> Record set
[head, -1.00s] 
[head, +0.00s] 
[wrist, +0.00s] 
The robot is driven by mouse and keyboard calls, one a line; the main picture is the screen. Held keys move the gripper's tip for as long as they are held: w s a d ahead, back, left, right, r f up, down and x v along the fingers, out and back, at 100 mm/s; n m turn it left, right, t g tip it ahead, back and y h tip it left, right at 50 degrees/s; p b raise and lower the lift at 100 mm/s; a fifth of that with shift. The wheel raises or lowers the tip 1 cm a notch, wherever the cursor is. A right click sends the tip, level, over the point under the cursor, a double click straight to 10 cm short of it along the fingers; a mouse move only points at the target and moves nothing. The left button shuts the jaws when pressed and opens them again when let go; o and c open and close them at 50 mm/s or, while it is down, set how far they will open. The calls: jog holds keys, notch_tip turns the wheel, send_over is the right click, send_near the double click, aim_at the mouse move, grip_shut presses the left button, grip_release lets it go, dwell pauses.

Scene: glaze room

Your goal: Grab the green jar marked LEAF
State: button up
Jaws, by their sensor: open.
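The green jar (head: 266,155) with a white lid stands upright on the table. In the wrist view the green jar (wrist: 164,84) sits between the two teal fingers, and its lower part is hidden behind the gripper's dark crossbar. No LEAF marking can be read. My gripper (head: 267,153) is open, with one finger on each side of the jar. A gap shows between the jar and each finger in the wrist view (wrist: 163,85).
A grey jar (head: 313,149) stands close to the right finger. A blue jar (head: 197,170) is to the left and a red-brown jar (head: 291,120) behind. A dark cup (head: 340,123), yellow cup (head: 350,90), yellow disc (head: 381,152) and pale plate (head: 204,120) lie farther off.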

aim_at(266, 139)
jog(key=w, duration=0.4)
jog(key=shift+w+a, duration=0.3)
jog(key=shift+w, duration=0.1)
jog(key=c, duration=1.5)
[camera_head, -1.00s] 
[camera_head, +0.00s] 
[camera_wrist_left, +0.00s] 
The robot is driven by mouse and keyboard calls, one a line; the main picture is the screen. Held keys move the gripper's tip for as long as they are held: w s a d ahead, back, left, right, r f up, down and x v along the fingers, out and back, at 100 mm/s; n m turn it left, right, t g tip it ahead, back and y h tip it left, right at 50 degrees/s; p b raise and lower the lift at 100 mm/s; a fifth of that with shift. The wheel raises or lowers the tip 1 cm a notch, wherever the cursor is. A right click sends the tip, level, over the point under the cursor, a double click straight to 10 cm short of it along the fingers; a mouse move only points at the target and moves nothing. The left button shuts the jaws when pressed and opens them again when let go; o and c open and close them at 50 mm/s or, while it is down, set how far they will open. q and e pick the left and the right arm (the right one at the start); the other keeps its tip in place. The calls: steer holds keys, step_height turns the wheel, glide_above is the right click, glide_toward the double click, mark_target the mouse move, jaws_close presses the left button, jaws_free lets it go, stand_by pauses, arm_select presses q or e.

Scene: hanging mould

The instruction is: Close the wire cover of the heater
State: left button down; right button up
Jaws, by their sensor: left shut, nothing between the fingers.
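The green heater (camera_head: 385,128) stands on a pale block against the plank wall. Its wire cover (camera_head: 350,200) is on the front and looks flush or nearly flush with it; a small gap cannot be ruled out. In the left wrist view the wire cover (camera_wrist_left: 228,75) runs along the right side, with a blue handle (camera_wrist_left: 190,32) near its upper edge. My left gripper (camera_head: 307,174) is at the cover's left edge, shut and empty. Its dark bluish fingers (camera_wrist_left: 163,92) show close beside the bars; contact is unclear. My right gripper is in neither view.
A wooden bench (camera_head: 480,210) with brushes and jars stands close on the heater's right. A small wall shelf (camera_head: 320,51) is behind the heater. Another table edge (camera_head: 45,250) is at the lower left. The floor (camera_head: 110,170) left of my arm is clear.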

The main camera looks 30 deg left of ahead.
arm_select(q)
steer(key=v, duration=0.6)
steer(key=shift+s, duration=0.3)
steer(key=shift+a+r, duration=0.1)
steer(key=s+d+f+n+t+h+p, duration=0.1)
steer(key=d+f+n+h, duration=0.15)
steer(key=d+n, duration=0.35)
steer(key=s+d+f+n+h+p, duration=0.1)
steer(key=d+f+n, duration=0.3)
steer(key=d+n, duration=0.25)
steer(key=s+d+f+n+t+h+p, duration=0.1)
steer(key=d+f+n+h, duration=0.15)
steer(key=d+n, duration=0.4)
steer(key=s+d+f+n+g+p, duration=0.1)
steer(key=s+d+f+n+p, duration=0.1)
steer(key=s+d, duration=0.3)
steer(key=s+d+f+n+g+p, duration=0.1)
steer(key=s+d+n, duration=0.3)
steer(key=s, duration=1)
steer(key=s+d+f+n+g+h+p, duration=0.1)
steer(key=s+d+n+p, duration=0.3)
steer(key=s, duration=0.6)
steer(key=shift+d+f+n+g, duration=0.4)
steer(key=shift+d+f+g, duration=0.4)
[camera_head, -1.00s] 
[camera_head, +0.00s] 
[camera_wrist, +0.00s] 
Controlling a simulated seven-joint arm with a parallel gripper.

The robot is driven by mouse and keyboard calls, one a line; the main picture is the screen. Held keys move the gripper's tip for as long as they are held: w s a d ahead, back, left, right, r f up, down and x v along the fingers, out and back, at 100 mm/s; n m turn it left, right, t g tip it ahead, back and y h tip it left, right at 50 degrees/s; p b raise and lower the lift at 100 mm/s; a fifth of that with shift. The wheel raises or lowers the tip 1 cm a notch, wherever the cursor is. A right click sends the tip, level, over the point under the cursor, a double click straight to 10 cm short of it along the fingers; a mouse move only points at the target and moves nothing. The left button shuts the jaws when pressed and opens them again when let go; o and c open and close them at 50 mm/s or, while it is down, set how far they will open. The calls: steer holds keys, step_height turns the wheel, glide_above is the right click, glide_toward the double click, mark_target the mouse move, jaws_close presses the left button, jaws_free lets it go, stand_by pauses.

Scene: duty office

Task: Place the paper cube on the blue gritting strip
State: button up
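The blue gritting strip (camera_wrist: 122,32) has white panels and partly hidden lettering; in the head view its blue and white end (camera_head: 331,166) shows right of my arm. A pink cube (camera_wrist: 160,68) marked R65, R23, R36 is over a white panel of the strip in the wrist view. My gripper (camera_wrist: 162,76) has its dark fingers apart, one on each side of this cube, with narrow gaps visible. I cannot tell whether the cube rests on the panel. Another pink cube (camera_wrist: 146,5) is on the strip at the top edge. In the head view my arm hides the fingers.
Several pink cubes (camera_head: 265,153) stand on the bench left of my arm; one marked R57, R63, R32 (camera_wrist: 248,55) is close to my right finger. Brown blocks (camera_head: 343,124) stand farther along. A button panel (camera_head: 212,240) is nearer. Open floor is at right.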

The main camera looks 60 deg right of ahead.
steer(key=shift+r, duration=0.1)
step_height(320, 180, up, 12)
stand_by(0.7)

> Task brief
Copy out each line of the material that holds the word "Scene".

> Answer to this task
Scene: glaze room
Scene: hanging mould
Scene: duty office

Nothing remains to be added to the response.